— Begin —

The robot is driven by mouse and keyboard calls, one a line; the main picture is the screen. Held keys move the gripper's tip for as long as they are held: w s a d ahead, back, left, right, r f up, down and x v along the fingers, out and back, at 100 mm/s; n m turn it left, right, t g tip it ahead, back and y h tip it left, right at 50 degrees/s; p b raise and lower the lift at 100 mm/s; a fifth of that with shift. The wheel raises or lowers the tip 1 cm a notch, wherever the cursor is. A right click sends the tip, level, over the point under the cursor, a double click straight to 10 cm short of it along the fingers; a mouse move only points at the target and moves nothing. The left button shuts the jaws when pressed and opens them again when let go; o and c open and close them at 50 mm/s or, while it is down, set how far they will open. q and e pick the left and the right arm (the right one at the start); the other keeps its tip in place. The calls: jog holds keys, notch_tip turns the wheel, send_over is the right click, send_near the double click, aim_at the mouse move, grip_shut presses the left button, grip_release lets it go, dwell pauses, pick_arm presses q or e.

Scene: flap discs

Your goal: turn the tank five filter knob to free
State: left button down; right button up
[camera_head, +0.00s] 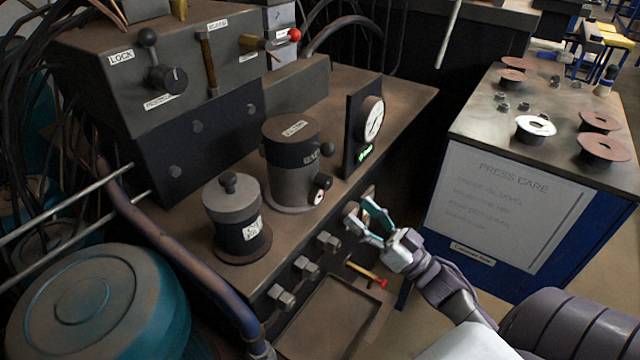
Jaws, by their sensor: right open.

— End —

> Exercise directions:
Give nothing but the number of lines containing the string "left".

> Exercise solution:
2